27-0 “Who Can Be Against Clean Air?’

As Flower Mound Council member Al Filidoro put it on Monday night: “Who can be against clean air?”

So far at least, no one but the Texas Commission on Environmental Quality.

Bartonville’s Town Council became the fourth North Texas local government in eight days to pass a Fair Share resolution, and the fourth to pass it unanimously.

Located in the thick of the Cross Timbers in middle Denton County, Bartonville is home to some of the most notorious gas industrial facilities in DFW. One was featured in the Dallas Morning News series on gas that ran this week. It means a lot that we have the town’s support.

Thank you Mayor Ron Robertson and Council. And thanks to Sharon Wilson of the Texas Oil and Gas Accountability Project for representing us in Bartonville.

Meanwhile, down the Timbers in Northern Tarrant County, Southlake City Council member Al Zito (we’re the prefered clean air group of guys named Al) made sure Fair Share was up for discussion on that Council’s agenda. Like so many Shale cities, Southlake local politics is being wretched by the conflict between the promises of gas field financial gain for some residents, and the overriding concerns for public health and safety by others.

Mayor John Terrell said he’d watched the Flower Mound Council pass their Fair Share resolution on TV Monday night and believed it was something Southlake could pass too – unanimously. Nobody disagreed. There was discussion by the Mayor and other members about how the city had incorporated a lot of the same pollution control devices mentioned in the resolution into its recent overhauling of city drilling ordinances.

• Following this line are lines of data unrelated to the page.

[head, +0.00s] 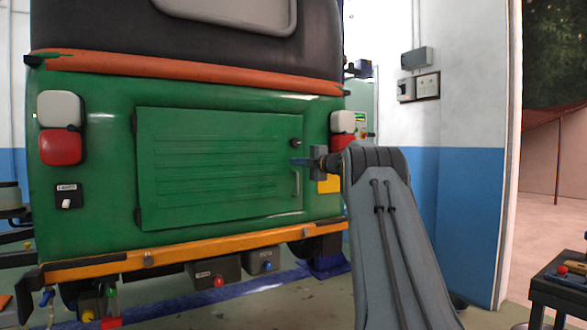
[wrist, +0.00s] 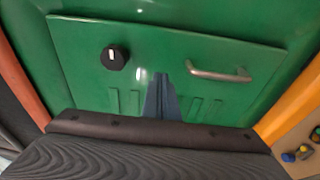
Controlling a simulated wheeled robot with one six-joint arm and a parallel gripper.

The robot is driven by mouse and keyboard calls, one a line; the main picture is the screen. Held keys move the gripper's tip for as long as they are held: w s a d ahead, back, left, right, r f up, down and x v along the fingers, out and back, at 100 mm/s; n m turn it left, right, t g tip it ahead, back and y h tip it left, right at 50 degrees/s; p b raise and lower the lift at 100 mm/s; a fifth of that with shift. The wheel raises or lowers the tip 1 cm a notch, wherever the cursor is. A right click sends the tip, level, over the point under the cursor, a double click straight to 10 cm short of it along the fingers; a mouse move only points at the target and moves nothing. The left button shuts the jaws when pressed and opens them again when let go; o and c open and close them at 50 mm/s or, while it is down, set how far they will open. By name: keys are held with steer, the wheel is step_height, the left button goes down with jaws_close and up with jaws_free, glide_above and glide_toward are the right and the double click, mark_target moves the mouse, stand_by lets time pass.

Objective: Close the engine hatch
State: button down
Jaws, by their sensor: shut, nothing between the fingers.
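The engine hatch (head: 205,165) is a ribbed green panel on the back of the green rickshaw, hinged at its left edge. It lies flush or nearly flush with the body; I cannot tell if a small gap remains. A black round knob (head: 295,142) and a metal handle (head: 297,183) sit near its right edge. My gripper (head: 297,161) is shut and empty, its blue fingers pointing at the hatch's right side, between knob and handle. In the wrist view, the fingers (wrist: 160,80) lie between the knob (wrist: 115,57) and the handle (wrist: 218,73). Whether they touch the panel is unclear.
An orange bumper bar (head: 180,250) runs below the hatch. Tail lamps (head: 60,147) flank it. Grey boxes (head: 215,275) hang under the bumper. A dark tool table (head: 562,285) stands at the lower right. The floor between is mostly clear.

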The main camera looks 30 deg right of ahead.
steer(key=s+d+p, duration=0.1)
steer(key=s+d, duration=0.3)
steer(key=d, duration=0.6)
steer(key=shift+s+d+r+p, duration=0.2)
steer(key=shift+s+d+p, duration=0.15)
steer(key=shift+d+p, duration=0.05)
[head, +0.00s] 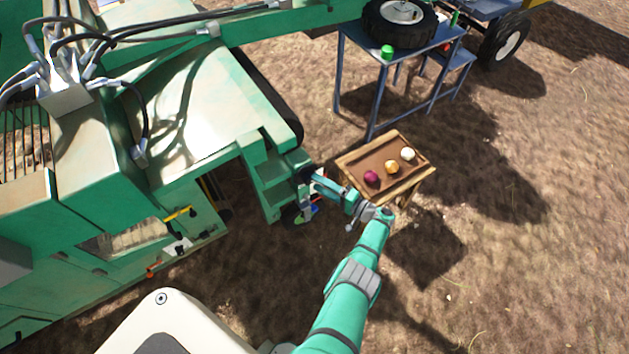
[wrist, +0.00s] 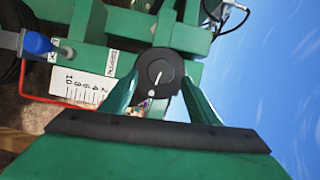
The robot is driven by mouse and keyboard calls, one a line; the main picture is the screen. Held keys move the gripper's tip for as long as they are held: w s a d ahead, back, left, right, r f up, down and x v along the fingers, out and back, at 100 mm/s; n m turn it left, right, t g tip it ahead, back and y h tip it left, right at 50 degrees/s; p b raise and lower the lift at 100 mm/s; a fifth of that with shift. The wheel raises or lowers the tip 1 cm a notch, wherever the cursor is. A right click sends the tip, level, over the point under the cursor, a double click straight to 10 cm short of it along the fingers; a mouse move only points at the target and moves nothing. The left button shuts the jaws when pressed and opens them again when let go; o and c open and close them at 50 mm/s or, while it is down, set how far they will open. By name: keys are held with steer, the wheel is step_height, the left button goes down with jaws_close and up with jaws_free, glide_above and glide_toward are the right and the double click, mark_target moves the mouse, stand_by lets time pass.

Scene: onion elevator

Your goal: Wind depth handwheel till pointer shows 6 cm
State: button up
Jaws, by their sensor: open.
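In the wrist view a dark round handwheel (wrist: 154,64) with a pale line on its face sits on the green machine frame. My gripper (wrist: 161,77) is open, with one green finger at each side of the wheel's lower part; I cannot tell whether they touch it. A white depth scale (wrist: 82,87) with numbers from 10 down to 2 lies left of the wheel, turned sideways. A thin red rod (wrist: 22,84) bends around the scale's lower left; where a pointer reads is not clear. In the head view my gripper end is beside the green machine, and the wheel cannot be made out.
A blue knob (wrist: 37,44) is left of the scale. In the head view the large green machine (head: 200,95) fills the left. A wooden tray (head: 415,180) with three onions stands right of my arm. A blue-grey table (head: 367,55) with a tyre stands behind. Bare ground lies right.

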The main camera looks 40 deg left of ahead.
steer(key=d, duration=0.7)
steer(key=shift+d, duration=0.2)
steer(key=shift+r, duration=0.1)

Southlake will hold their formal vote on June 7th, just in time to be counted for the scheduled June 8th TCEQ vote on the DFW plan. Thanks to Council member Zito for initiating things in Southlake, and for the support of Mayor Terrell and the rest of the other Council members. It felt good to emerge again with a consensus, especially in a city that hasn’t seen it on this issue.

It’s only been eight days, but please take a moment to consider a couple of things about what’s happening.

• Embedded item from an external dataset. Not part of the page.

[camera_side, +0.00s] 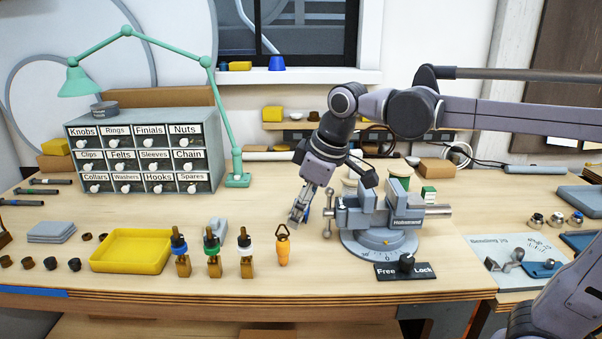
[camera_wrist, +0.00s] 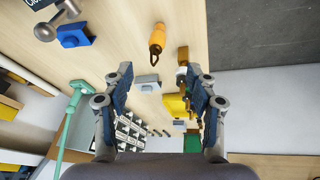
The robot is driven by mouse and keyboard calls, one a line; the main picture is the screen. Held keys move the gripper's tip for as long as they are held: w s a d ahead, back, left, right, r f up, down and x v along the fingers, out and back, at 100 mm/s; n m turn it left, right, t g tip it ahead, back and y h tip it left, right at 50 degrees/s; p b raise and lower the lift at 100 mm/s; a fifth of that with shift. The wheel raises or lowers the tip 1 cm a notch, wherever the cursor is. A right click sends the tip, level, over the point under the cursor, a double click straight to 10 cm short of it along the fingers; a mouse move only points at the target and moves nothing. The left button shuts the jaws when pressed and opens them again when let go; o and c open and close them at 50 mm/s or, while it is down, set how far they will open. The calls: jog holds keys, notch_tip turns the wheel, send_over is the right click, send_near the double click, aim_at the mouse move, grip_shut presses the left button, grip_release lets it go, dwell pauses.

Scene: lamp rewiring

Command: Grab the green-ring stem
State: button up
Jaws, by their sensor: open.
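The green-ring stem (camera_side: 213,253) stands upright near the bench's front edge in the side view, with a dark top, a green ring and a brass lower part. It is the middle one of three, between the blue-ring stem (camera_side: 181,254) and the white-ring stem (camera_side: 245,254). My gripper (camera_side: 298,214) is to the right of all three, above the bench beside the vise, pointing down. In the wrist view my gripper (camera_wrist: 160,88) is open with nothing between its fingers. Brass parts show just beyond the right finger there, but I cannot tell which stem is which.
An orange tool with a loop (camera_side: 283,247) stands between the white-ring stem and the vise (camera_side: 380,222); it also shows in the wrist view (camera_wrist: 157,40). A yellow tray (camera_side: 131,268) lies left of the stems. A labelled drawer cabinet (camera_side: 145,152) and green lamp (camera_side: 237,180) stand behind.

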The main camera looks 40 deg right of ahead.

Like the breadth of support for the simple good idea of including Shale VOCs in this DFW clean air plan. Dallas County and Southlake. John Wiley Price and Calvin Tillman. Democrats and Republicans. Liberals and Conservatives. Rural and Urban and Suburban. That’s not just hyperbole, that’s a real regional consensus taking shape.

Citizens are building local political support for at least the air quality part of Responsible Drilling even while we suffer through the most regressive sate legislative session in recent memory. We’ll be lucky just to maintain the status quo in Austin this year, but locally, we’re gaining ground.

A regional clean air policy position is being built from the ground-up. It’s not FLOWING FROM Washington, or Austin, or even Council of Governments headquarters in Arlington. It originated with a citizens group. It’s being put together, plank by plank, by local governments, and DIRECTED AT Washington and Austin and Arlington. That’s so grassroots you can taste the dirt in your mouth.

Ever heard of the “better block” movement? When you want your neighbors and elected officials to see how your community could be improved, you take a weekend off and Do-It-Yourself. You bring in the trees in planters. You put a fresh coat of paint on. You invite the food vendors and entertainment. You set up kiosks of all kinds. You don’t talk about how things could be transformed. You transform them. And people see how it could be different. And they like it. And the perception becomes the new reality.

We still have a long way to go, and we won’t always win by unanimous margins, but the Fair Share campaign has already changed the political reality surrounding the June 8th vote in Austin by establishing a different political reality. The traditional regional voices for air quality aren’t being responsive to this problem and citizens are filling a vacuum of leadership. We’re doing it ourselves.